- **Written problem**:
Only lines holding the string "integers" are wanted; copy each one from the material.

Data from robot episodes
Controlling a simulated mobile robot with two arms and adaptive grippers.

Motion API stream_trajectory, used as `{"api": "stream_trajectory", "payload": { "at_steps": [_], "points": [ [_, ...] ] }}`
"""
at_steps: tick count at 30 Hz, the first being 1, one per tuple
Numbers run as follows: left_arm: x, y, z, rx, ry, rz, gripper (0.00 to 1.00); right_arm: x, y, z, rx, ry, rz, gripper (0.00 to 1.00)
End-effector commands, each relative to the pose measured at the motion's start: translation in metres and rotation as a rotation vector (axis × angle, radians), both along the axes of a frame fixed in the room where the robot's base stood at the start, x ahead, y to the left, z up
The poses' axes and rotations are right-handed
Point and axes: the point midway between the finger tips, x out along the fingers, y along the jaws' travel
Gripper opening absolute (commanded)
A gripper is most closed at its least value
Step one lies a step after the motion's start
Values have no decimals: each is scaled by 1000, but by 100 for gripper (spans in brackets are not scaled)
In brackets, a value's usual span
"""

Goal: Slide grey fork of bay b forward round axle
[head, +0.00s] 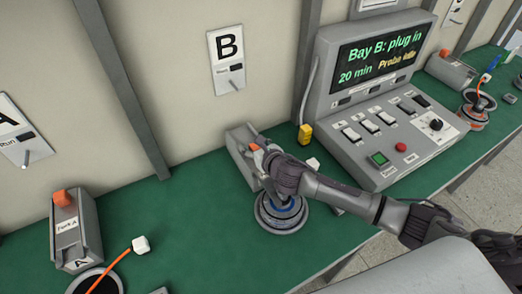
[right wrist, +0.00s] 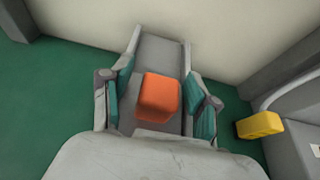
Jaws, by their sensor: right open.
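The grey fork of bay B (head: 238,140) stands at the back of the green bench, below the B plate, partly hidden by my right arm. In the right wrist view the grey fork (right wrist: 162,52) carries an orange knob (right wrist: 158,97). My right gripper (right wrist: 160,106) is open, with one teal-padded finger on each side of the knob; I cannot tell whether they touch it. The round hub motor (head: 282,214) sits just in front of the fork; its axle is hidden under my arm. My left gripper is not in view.
A control console (head: 375,100) stands to the right, its screen reading "Bay B: plug in". Bay A's fork (head: 76,232) and an orange cable with a white plug (head: 140,244) are at left. The green bench between bays is clear.

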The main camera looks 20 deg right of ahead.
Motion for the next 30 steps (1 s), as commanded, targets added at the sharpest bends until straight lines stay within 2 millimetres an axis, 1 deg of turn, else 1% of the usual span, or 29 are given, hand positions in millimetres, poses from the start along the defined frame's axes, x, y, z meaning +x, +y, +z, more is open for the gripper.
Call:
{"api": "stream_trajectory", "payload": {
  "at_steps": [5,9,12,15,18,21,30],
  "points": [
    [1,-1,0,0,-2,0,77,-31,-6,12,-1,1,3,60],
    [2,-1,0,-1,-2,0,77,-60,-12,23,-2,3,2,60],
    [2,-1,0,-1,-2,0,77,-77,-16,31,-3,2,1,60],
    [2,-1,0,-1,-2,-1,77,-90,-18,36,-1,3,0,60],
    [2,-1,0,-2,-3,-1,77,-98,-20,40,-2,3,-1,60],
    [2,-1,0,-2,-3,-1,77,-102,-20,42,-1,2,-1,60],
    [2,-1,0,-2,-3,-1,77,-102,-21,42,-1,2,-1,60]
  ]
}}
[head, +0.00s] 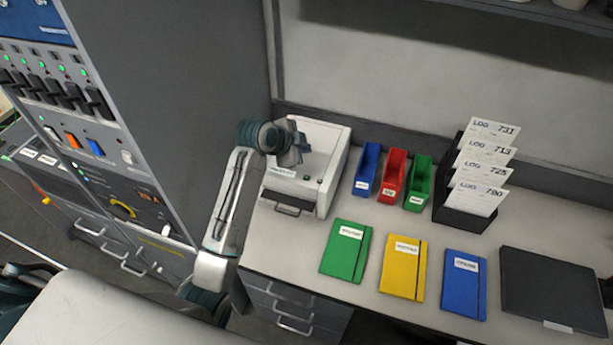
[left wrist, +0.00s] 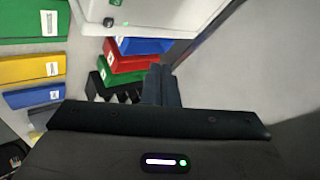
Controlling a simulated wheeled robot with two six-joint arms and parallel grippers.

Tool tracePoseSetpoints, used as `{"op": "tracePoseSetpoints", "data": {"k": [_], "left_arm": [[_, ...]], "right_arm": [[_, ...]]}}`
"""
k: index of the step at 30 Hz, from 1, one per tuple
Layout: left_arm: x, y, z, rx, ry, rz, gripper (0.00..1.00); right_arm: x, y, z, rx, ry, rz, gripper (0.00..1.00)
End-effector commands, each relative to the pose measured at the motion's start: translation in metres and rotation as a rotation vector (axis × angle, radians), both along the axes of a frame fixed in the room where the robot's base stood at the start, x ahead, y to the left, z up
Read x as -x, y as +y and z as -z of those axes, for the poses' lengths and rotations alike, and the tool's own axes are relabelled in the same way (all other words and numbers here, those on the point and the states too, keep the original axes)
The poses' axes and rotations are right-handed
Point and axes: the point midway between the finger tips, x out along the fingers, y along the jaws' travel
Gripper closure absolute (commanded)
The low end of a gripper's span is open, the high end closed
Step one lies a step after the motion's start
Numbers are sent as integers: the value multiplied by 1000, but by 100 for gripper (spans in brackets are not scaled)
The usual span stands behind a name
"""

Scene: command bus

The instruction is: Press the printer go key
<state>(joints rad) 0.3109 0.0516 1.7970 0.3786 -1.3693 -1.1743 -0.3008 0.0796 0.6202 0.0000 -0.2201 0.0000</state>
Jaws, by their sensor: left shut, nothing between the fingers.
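The printer (head: 325,165) is a white box on the counter against the back wall, with a dark slot and handle on its front. Small green and dark marks sit on its top near the front edge. In the left wrist view its white top (left wrist: 185,14) fills the upper middle, with a small green key (left wrist: 115,3) and a green light (left wrist: 125,23). I cannot read any label there. My left gripper (head: 299,150) is shut and empty above the printer's left part, hiding some of it. Its closed fingers show in the left wrist view (left wrist: 161,84). My right gripper is not in view.
Blue, red and green bins (head: 392,180) stand right of the printer, then a black rack (head: 463,216) of log cards. Green, yellow and blue notebooks (head: 403,268) and a dark flat case (head: 553,290) lie in front. A tall switch cabinet (head: 170,90) stands left.

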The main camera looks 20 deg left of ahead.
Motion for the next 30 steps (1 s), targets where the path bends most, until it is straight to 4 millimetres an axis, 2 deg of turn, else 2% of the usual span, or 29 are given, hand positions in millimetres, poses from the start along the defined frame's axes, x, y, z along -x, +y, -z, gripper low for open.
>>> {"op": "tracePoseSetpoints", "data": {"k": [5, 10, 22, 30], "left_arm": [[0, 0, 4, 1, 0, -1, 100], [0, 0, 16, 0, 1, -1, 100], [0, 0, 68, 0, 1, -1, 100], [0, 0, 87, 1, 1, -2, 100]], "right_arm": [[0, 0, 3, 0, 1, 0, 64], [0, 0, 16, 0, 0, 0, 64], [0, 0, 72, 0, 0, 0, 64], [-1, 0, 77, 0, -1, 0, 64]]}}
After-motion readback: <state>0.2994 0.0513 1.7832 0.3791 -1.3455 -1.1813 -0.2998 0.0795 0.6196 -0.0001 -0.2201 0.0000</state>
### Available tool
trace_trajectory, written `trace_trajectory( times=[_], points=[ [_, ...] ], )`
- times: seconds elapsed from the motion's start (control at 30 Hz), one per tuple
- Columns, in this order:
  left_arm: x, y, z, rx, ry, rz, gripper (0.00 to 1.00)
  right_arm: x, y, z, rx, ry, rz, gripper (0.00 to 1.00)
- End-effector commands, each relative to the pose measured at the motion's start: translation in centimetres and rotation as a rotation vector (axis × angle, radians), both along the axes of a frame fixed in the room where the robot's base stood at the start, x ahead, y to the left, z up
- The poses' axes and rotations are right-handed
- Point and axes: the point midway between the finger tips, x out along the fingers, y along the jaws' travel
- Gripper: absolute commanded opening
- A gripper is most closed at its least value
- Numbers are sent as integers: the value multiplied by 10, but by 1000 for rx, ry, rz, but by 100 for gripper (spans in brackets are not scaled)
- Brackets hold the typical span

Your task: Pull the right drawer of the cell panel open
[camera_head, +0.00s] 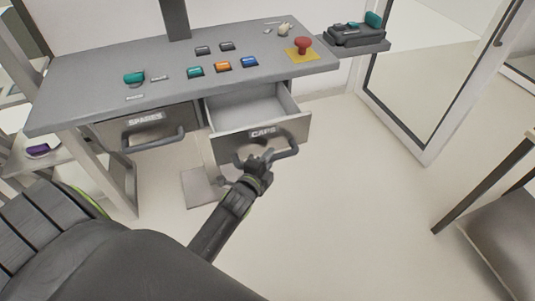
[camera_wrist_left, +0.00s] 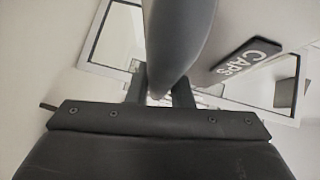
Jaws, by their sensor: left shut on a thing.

- **Answer to this exercise**:
Numbers are sent as integers: the value multiplied by 1000, but by 100 for gripper (spans in brackets are not scaled)
- Numbers are sent as integers: the value multiplied by 10, but by 1000 for rx, ry, rz, but by 100 for gripper (spans in brackets are not scaled)

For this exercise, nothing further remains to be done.